One source told the outlet Ramaswamy also had not done any work for DOGE since early December.
“They wanted him out before the tweet — but kicked him to the curb when that came out,” an unnamed source familiar with DOGE’s internal dynamics told Politico.
Ramaswamy had “burned through the bridges and he finally burned Elon,” before his departure, an unnamed Republican strategist told Politico. “Everyone wants him out of Mar-a-Lago, out of D.C.”
CBS News also reported Sunday the change in leadership comes after friction between Ramaswamy and incoming agency staff. Those close to Musk have also undercut Ramaswamy in recent weeks and are frustrated with his lack of participation in the heavy lifting they must do, according to the outlet.
Meanwhile, spokesperson Anna Kelly told the AP Ramaswamy “played a critical role” in helping create DOGE.
“He intends to run for elected office soon, which requires him to remain outside of DOGE, based on the structure that we announced today,” Kelly said. “We thank him immensely for his contributions over the last 2 months and expect him to play a vital role in making America great again.”
Ramaswamy is now expected to launch a bid for Ohio governor to replace the term-limited Republican state leader Mike DeWine.
If Ramaswamy launches his campaign and wins, it will be his first time holding public office. The entrepreneur and Cincinnati native previously ran a Republican presidential campaign before dropping out in January 2024 and endorsing Trump.
In Ohio, Ramaswamy would likely have to face off against the state’s attorney general Dave Yost, who has made headlines for fighting to defend the state’s six-week abortion ban law. Meanwhile, former Ohio Department of Health Director Amy Acton recently announced her campaign to run as a Democrat.
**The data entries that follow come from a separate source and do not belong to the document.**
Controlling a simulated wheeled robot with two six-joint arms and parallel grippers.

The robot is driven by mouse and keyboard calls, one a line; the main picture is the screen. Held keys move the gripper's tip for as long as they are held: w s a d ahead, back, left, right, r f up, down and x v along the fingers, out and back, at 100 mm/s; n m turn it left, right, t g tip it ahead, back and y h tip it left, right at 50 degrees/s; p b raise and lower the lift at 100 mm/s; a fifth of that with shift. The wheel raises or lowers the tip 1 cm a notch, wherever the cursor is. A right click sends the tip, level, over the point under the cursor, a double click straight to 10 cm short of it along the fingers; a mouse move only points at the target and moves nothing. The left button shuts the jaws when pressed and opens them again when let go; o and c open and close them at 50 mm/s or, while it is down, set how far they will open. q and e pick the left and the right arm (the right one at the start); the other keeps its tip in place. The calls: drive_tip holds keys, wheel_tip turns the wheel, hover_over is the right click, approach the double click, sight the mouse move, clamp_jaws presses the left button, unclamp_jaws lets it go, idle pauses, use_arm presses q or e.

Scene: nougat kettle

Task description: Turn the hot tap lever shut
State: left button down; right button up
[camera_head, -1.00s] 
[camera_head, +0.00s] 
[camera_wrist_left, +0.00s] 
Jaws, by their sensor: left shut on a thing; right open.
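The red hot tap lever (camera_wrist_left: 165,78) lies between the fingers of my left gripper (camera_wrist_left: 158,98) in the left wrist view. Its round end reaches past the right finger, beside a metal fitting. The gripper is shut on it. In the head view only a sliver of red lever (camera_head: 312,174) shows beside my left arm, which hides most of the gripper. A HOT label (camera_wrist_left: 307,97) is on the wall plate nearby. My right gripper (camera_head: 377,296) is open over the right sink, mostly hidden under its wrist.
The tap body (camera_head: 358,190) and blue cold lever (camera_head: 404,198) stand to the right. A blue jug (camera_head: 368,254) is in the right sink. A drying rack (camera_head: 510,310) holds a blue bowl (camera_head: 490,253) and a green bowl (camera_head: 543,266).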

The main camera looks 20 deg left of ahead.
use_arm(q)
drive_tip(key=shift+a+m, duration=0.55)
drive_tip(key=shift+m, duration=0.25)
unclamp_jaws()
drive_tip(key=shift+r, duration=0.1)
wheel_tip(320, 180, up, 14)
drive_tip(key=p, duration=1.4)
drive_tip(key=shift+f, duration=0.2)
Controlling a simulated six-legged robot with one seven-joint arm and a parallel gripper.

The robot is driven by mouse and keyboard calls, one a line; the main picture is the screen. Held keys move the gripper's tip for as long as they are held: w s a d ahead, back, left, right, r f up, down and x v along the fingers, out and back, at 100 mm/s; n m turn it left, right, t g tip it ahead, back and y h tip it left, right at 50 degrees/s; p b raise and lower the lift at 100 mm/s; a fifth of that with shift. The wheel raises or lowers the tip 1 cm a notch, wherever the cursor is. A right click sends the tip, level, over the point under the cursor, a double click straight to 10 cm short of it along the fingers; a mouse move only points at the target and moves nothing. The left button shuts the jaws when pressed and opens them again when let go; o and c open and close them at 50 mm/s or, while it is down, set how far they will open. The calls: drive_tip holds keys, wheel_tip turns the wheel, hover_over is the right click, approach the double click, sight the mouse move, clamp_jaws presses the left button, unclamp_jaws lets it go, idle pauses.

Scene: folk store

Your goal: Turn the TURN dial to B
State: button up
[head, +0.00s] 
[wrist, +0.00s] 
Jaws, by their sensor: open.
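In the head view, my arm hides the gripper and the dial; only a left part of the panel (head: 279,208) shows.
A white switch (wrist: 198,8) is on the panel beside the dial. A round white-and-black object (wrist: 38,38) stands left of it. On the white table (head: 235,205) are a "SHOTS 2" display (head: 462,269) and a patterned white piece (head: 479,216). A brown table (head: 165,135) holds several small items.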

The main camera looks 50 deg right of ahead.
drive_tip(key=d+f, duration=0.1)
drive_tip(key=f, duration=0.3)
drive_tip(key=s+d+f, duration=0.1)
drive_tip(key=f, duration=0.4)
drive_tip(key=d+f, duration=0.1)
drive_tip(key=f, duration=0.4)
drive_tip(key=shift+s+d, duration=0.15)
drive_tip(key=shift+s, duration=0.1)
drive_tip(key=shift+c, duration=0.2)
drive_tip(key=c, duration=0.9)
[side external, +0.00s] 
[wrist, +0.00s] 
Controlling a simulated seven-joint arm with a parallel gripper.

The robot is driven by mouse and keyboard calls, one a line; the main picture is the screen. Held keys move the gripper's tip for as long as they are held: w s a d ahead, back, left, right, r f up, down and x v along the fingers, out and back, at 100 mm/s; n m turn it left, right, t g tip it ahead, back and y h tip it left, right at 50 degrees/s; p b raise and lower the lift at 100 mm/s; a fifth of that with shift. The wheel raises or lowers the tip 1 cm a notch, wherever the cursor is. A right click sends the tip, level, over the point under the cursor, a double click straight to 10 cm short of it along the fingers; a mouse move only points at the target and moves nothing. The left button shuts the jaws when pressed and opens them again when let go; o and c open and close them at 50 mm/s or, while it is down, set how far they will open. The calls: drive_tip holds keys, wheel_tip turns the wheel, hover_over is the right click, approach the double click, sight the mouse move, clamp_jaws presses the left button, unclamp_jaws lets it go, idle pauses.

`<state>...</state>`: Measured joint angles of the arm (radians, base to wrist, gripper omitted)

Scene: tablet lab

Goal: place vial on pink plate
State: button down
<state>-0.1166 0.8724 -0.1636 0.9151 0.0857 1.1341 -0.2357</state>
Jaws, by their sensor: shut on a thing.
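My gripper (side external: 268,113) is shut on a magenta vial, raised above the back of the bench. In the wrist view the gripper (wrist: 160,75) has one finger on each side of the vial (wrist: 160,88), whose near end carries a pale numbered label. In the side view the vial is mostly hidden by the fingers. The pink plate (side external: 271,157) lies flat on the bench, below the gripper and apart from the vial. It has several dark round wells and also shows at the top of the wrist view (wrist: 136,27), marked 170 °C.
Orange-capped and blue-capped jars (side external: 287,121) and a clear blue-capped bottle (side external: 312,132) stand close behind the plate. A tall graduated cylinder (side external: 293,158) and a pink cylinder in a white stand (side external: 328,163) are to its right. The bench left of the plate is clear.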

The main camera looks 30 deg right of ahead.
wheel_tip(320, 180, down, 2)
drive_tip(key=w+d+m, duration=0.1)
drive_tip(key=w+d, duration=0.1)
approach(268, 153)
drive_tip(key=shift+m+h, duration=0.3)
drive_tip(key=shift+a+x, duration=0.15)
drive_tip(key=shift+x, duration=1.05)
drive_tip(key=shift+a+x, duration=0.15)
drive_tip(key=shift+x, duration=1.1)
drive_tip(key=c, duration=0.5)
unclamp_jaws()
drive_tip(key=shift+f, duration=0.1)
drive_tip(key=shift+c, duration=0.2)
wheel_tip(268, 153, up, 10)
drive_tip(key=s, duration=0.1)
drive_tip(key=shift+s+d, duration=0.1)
Now, it appears the world’s richest man will be the sole leader of DOGE — at least for now.
The Trump administration was already sued at least four times on Inauguration Day over DOGE, with three of the lawsuits arguing it is violating a federal transparency law.
Trump is expected to soon sign an executive order that will establish DOGE as operating “within” the US government, Semafor reported, despite Trump’s initial statement that it would be an advisory board operating outside of government. Should Trump sign the order, it would be among the 200 executive orders he is expected to issue within his first day of office.
It’s unclear what exactly will happen to these lawsuits if the order is signed.
However, Kel McClanahan, an attorney with the public interest law firm National Security Counselors and author of one of the lawsuits, told The Washington Post the filing would still be valid even if some DOGE staffers are working within the government. He also noted that their lawsuit would be moot if DOGE becomes a government office.
The National Security Counselors’ lawsuit also claims DOGE has hired at least 17 employees, excluding Musk and Ramaswamy. This group includes several technology executives, former Trump staffers and personal associates of both Musk and Ramaswamy.
“Not a single member of DOGE is a federal employee or represents the perspective of federal employees, despite the evidence that DOGE intends to provide recommendations regarding federal employment practices and ways to reduce the size of the federal workforce,” the lawsuit reads.
The Independent has contacted the Trump administration for comment.